Executive Summaries Jul 8, 2025

Group Termination: Are There Any Changes in Store for Employers Under Federal Jurisdiction?

The current economic climate is forcing many employers to reassess their workforce requirements, which may result in layoffs or redundancies.

The Current Legal Framework

For employers under federal jurisdiction, Part III of the Canada Labour Code (the “CLC”) sets out the applicable rules for individual and group terminations.

The layoff or dismissal of 50 or more employees within the same establishment within a four-week period may result in the application of the provisions of Division IX of the CLC specific to mass layoffs.

In the event of a mass layoff, section 212 of the CLC requires the employer to notify the Head of Compliance and Enforcement of the Labour Program in writing at least 16 weeks prior to the date of the first scheduled layoff, and to send a copy of the notice to the Minister of Employment and Social Development, the Canada Employment Insurance Commission and the unions representing the affected employees. When the employees concerned are not unionized, the employer must give a copy of the notice to the employees concerned or post a copy in a conspicuous place in their workplace.

When the employer fails to give such notice, or gives insufficient notice, employees may not claim compensation from the employer. This is an important distinction from the situation that prevails for Québec employers under provincial jurisdiction, who are required to pay such compensation to employees affected by collective dismissal under section 84.0.13 of the Act respecting Labour Standards.

The Debate on Compensation in Lieu of Notice for Group Termination

The interpretation of section 212 of the CLC was recently the subject of a decision by the Alberta Court of King’s Bench in proceedings taken under the Companies’ Creditors Arrangement Act following the cessation of Lynx Air’s operations. In this case, a union was asking the Court to issue an order declaring that the employees were entitled to include in their claim, under the Wage Earner Protection Program (WEPP), an indemnity in lieu of the 16 weeks’ notice of group termination that Lynx Air had failed to give.
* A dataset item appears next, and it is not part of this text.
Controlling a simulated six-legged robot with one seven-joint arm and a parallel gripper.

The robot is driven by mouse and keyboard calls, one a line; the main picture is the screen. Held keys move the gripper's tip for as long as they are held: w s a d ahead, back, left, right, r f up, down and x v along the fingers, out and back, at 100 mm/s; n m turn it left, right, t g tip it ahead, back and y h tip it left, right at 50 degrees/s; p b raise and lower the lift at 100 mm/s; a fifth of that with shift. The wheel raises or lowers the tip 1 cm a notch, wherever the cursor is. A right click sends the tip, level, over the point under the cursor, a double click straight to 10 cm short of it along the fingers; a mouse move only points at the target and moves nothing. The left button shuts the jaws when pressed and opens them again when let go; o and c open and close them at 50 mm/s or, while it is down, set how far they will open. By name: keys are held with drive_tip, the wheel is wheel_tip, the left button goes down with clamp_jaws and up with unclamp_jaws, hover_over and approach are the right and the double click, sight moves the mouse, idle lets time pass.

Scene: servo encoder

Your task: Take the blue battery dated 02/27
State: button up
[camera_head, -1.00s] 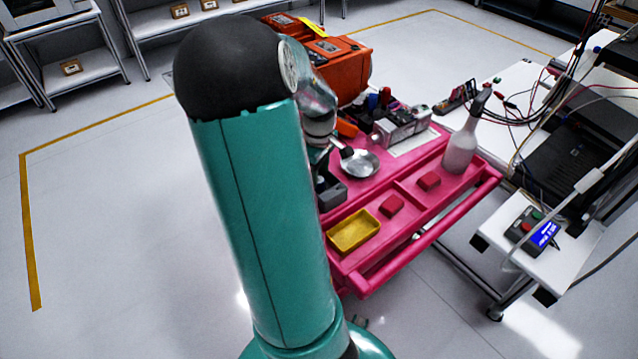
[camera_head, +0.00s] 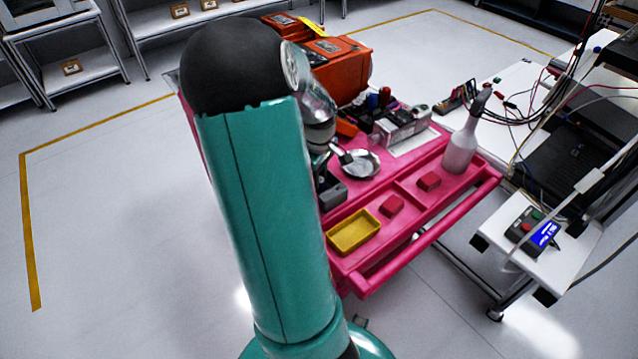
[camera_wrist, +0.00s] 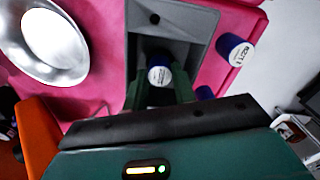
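In the wrist view, a blue battery (camera_wrist: 160,75) with a white label sits at a grey holder (camera_wrist: 190,25), between my two dark green fingers. My gripper (camera_wrist: 161,88) has its fingers apart on either side of this battery; I cannot tell whether they touch it. A second blue battery (camera_wrist: 235,48) with a printed white label is right of the holder; its print is too small to read surely. Part of another blue item (camera_wrist: 205,92) shows below it. In the head view, the grey holder (camera_head: 333,197) is partly hidden behind my arm.
A silver bowl (camera_wrist: 55,42) lies left of the holder on the pink cart (camera_head: 455,196). The cart also carries a yellow tray (camera_head: 354,231), red blocks (camera_head: 429,181), a spray bottle (camera_head: 462,145) and a grey metal device (camera_head: 405,127). Orange cases (camera_head: 340,65) stand behind.

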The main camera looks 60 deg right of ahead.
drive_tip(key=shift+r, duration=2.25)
The Court rejected this request on four grounds:

(1) Notice of group termination must be given to the Chief Compliance Officer, not to the employees directly.

(2) The purpose of Division IX is not to provide financial support to the affected employees, but rather to eliminate the need for redundancies or minimize their consequences (Art. 221 of the CLC).

(3) The Minister of Labour may exempt an employer from the requirement to give notice, which is inconsistent with the idea that an employee has an indisputable right to receive compensation in lieu of notice upon group termination.

(4) The employer’s obligations to pay compensation in lieu of notice under Division X and severance pay under Division XI are explicit. If it had been Parliament’s intention to create such an obligation under Division IX, it could have provided for it, but it did not. In fact, the obligation to pay compensation in lieu of group termination notice is explicitly provided for in the labour standards legislation of several provinces, including British Columbia, Manitoba, Ontario, Québec, New Brunswick and Nova Scotia.

A Fate That Could Soon Be Different

This result is not surprising, since it applies the same interpretation of section 212 of the CLC as that adopted by the Nova Scotia Court of Appeal in Conrad v. Imperial Oil, to the effect that the notice of group termination to be given to the minister does not equate to pay in lieu of group termination notice owed to the affected employees.

It may, however, be disappointing for the plaintiff union and the affected employees, since the CLC provisions obliging an employer to pay compensatory indemnity in the event of failure to give notice of group termination already exist.

Indeed, Parliament passed the Budget Implementation Act, 2018, No. 2 on December 13, 2018, to amend Division IX of the CLC. When these amendments come into force, section 212.1 will be added to the CLC to provide for an obligation on the part of the employer to give at least eight (8) weeks’ written notice to each employee affected by the group termination or to pay compensation in lieu thereof of at least the greater of eight (8) weeks or the number of weeks between the date of the layoff and the end of the mass layoff notice period.

Conclusion

Unlike employees of provincially-regulated undertakings in Québec, employees of federally-regulated undertakings are not entitled to receive a notice of group termination or compensation in lieu thereof. This situation may soon change, however, as Parliament has already passed the necessary legislation to amend Division IX of the CLC. The effective date of these changes is unknown at the time of publication.